Printemps has people that look like you or what you’d like to look like. It feels right as a customer to be in an environment where you feel like you belong. When I was in the Lalique store on a sunny, 70-degree day, there was one other customer on one of the floors. It makes a consumer wonder: why am I alone here? What does everyone else know?
You might say that the private, exclusive, rarefied atmosphere is a key to success in luxury. But Hermes and Chanel do pretty well being on some of the most heavily foot-trafficked streets in New York with tons of traffic in-store.
If the Lalique store is going to do well, it will take time for people to find out it’s there; Lalique can’t afford a blowout marketing budget. The store has to work.
It will also take adaptation. They’re planning events and there’s no doubt that will help. But having a store on an expensive piece of real estate that isn’t visible to the high-end consumers going by is kinda risky.
It Has To Be Unique
If you build a store that looks like someone else’s, it’s not interesting and consumers don’t come back.
That’s what’s so interesting about the newly redone Longchamp store on Spring Street in Soho in New York.
When you enter, you’re looking at what must be one of the most interesting stairs in a public place in New York, here:
And the view from the top of the stairs is just as interesting. It makes you want to walk on it.
The store is on a busy shopping street with lots of pedestrian traffic, the window is inviting and the store is intriguing. But of course the product and the store experience are what will make it succeed or not and here Longchamp acquits itself well.
There’s no question when you’re in the Longchamp store that handbags and small leather goods are the brand’s identity, there’s no mistaking it. The prices are accessible, you can buy a handbag for well under $200 and it’s hard to find one more than $600.
The sales staff is well trained, knowledgeable about the product and helpful without being overbearing. They are also keyed in to comment kindly on something about how you look.
I was not told what the rent is or how much the improvements cost so I can’t say if Longchamp is getting a good return on its investment. But the store works and it’s both a great showcase for selling and a fun place to be.
I’m not the only one who thinks so. The store is busy and there were many customers even though I was there on a rainy weekday afternoon. There are multiple events and activities going on in the store they’d like to try, like painting photography and refreshments.
All three stores, Printemps, Lalique and Longchamp are unique in their own ways. That’s important because consumers don’t want more sameness. But uniqueness can be risky because American consumers can be fickle and often don’t respond the way non-U.S. consumers do.
If Printemps and Longchamp keep doing what they’re doing it appears that their New York stores will be successful. But the Lalique store is less clear. They need to get more people in the store and the path to doing that is difficult and costly. It’s one of the most vexing problems in retail: how do you adapt an established brand that works well abroad to what U.S. consumers want now?

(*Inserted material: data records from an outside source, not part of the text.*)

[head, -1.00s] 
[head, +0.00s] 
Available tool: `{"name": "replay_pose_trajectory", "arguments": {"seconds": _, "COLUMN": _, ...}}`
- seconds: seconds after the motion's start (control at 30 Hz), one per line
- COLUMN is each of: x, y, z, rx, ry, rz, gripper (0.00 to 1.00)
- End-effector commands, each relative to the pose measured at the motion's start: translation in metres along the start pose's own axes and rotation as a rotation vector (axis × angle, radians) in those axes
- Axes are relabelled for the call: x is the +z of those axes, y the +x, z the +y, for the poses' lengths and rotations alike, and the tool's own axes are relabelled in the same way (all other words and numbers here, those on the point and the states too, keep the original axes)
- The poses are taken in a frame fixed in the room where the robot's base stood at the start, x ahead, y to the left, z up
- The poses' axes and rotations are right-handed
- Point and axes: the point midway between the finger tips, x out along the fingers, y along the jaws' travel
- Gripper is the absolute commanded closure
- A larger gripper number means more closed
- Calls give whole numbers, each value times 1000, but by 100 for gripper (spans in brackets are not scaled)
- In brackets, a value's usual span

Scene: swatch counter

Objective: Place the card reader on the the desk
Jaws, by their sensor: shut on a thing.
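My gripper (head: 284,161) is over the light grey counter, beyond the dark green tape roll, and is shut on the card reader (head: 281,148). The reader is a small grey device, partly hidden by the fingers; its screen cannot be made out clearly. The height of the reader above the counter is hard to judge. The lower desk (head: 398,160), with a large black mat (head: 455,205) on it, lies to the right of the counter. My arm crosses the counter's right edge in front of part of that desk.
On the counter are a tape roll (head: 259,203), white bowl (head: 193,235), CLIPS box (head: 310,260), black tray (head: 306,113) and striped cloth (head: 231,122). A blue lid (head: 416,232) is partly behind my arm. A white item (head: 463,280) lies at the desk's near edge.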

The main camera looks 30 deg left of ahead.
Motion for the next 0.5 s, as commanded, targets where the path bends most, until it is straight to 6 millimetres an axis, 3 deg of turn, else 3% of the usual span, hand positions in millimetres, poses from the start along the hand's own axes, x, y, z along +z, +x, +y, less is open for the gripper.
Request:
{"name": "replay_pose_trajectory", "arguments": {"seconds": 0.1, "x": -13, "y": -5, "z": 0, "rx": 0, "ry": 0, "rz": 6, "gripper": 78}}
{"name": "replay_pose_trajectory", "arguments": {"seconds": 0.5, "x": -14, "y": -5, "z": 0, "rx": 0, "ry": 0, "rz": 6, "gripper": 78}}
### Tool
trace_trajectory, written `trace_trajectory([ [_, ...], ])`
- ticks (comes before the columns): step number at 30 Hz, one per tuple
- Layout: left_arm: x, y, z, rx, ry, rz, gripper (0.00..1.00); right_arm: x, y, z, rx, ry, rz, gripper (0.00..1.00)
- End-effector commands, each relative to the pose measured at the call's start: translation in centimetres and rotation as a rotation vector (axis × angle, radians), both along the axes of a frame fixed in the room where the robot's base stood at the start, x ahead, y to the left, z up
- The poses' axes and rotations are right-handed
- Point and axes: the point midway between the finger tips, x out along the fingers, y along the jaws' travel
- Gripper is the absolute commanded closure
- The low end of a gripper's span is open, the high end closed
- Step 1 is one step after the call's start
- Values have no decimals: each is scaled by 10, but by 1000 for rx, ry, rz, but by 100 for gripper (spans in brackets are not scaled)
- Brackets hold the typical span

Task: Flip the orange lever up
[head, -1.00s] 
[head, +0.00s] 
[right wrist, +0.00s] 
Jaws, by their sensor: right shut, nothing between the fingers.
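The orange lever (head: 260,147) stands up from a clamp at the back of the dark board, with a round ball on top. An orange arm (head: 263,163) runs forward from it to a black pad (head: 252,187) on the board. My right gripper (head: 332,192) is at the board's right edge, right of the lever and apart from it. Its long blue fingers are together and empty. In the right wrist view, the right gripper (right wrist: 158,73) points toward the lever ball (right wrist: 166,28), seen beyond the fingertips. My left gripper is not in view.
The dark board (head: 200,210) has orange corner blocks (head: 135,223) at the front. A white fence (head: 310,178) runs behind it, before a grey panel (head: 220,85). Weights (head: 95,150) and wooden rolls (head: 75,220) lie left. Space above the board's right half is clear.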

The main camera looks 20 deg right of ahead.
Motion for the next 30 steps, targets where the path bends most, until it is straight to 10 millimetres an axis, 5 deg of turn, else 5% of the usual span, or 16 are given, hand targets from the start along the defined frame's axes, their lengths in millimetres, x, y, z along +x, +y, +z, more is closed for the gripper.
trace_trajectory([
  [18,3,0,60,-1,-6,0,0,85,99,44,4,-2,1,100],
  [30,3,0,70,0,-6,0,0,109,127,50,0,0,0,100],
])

If you’re successful in your home market, it’s easy to believe you’ll be successful in the U.S. and that motivates brands to try. But success in America isn’t guaranteed by pedigree and it’s a big investment to market in the U.S. For foreign brands, the formula requires deep consumer understanding, smart store design and often, a willingness to rehtink legacy.
But it’s also a big opportunity. And that’s why, no matter what happens with immigration, the scale, status and singular challenge of retail success in America will keep the brands coming.